Data from robot episodes:

|---|

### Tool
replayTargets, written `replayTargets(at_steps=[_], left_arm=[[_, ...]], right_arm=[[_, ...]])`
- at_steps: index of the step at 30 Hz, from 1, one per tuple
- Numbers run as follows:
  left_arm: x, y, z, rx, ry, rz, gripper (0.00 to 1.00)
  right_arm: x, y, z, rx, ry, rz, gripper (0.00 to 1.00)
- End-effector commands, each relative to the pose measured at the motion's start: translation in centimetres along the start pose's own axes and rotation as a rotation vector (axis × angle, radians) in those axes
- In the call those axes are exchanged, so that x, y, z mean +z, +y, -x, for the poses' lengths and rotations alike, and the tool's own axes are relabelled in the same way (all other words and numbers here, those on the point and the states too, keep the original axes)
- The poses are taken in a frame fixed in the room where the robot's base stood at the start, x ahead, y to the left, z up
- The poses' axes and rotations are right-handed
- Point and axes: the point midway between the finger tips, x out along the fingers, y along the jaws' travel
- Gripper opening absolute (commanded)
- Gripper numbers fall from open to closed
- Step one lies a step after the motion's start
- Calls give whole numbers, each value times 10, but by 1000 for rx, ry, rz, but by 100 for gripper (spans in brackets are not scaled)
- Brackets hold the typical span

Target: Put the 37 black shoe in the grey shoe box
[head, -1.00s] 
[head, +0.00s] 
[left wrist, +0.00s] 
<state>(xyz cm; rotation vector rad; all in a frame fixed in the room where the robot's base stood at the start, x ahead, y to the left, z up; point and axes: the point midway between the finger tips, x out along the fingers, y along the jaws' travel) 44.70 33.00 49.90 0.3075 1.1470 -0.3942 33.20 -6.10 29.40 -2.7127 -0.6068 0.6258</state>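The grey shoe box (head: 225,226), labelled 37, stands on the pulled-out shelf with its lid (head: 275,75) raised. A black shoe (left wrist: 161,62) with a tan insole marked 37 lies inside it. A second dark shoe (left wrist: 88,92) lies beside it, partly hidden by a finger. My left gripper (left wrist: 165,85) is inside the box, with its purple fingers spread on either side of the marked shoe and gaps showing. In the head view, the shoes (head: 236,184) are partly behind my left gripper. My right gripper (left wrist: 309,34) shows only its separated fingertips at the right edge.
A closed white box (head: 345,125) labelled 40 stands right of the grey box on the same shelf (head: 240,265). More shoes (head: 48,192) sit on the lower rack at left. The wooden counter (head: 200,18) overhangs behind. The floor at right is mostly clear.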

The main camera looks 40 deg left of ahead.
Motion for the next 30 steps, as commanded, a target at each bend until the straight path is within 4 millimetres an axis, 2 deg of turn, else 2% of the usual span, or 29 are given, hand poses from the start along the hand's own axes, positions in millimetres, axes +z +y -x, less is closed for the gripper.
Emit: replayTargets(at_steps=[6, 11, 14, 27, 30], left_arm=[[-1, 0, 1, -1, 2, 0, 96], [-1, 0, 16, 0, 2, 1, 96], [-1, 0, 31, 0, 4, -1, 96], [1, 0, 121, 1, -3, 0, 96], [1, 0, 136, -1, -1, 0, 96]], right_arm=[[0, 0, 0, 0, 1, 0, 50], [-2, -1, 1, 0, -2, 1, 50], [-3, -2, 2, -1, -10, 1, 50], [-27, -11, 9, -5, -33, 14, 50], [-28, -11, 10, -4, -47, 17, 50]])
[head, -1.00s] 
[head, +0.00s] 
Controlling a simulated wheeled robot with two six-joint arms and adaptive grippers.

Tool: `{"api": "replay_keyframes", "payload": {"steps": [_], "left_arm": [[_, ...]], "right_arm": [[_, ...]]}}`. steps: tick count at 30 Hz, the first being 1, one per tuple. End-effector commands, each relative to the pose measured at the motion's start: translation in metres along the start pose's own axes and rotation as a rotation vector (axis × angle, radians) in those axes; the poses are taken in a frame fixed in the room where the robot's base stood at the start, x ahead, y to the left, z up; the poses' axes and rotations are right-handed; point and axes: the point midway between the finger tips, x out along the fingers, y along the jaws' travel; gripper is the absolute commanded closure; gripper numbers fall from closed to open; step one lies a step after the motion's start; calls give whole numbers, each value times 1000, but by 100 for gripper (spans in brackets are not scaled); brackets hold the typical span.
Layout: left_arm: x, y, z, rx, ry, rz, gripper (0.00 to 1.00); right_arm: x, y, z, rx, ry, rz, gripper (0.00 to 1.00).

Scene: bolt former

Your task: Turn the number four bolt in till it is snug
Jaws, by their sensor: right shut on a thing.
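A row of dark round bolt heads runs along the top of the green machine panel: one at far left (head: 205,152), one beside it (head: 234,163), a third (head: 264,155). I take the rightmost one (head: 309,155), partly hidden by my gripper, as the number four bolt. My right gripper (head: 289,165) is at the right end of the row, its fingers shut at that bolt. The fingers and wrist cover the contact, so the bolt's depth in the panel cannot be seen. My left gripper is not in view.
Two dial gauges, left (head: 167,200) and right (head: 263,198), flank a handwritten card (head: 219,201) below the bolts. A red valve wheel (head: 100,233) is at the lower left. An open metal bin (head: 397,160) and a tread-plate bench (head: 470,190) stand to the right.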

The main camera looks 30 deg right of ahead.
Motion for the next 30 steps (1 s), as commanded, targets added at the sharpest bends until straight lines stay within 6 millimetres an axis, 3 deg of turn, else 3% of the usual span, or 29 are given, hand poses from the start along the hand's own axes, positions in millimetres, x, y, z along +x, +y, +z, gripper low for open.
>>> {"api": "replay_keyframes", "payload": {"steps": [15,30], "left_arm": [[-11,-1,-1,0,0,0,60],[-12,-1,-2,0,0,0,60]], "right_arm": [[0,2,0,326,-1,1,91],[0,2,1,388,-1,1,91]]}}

|---|

● **Goal**
Pull out each line of the listing that holds the string "measured".

● **Answer to the problem**
- End-effector commands, each relative to the pose measured at the motion's start: translation in centimetres along the start pose's own axes and rotation as a rotation vector (axis × angle, radians) in those axes
Tool: `{"api": "replay_keyframes", "payload": {"steps": [_], "left_arm": [[_, ...]], "right_arm": [[_, ...]]}}`. steps: tick count at 30 Hz, the first being 1, one per tuple. End-effector commands, each relative to the pose measured at the motion's start: translation in metres along the start pose's own axes and rotation as a rotation vector (axis × angle, radians) in those axes; the poses are taken in a frame fixed in the room where the robot's base stood at the start, x ahead, y to the left, z up; the poses' axes and rotations are right-handed; point and axes: the point midway between the finger tips, x out along the fingers, y along the jaws' travel; gripper is the absolute commanded closure; gripper numbers fall from closed to open; step one lies a step after the motion's start; calls give whole numbers, each value times 1000, but by 100 for gripper (spans in brackets are not scaled); brackets hold the typical span.

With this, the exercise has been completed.